**STORED DATA**
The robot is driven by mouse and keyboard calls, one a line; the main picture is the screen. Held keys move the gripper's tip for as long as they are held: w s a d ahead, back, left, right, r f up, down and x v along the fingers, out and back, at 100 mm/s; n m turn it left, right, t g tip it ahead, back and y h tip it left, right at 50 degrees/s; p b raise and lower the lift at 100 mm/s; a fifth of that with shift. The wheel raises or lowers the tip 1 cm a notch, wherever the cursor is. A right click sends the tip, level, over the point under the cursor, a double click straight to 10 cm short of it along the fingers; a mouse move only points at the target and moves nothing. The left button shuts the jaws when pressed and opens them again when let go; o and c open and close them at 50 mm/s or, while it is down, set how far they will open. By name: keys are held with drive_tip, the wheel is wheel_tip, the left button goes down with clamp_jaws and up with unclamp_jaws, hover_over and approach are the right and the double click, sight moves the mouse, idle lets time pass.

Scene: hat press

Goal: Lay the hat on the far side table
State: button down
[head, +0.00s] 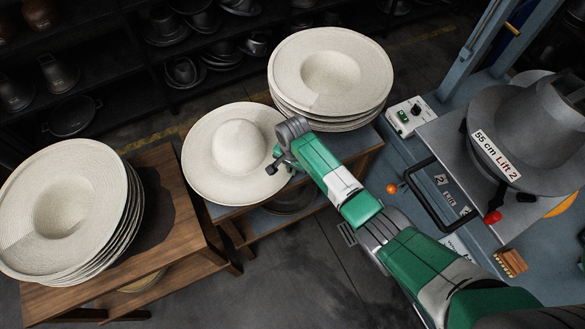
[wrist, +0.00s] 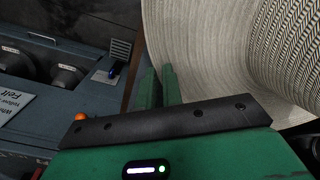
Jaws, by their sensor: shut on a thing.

**YOUR GOAL**
Copy out each line exactly, without the pictures.

**OUTPUT**
The robot is driven by mouse and keyboard calls, one a line; the main picture is the screen. Held keys move the gripper's tip for as long as they are held: w s a d ahead, back, left, right, r f up, down and x v along the fingers, out and back, at 100 mm/s; n m turn it left, right, t g tip it ahead, back and y h tip it left, right at 50 degrees/s; p b raise and lower the lift at 100 mm/s; a fifth of that with shift. The wheel raises or lowers the tip 1 cm a notch, wherever the cursor is. A right click sends the tip, level, over the point under the cursor, a double click straight to 10 cm short of it along the fingers; a mouse move only points at the target and moves nothing. The left button shuts the jaws when pressed and opens them again when let go; o and c open and close them at 50 mm/s or, while it is down, set how far they will open. By name: keys are held with drive_tip, the wheel is wheel_tip, the left button goes down with clamp_jaws and up with unclamp_jaws, hover_over and approach are the right and the double click, sight moves the mouse, idle lets time pass.

Scene: hat press

Goal: Lay the hat on the far side table
State: button down
[head, +0.00s] 
[wrist, +0.00s] 
Jaws, by their sensor: shut on a thing.

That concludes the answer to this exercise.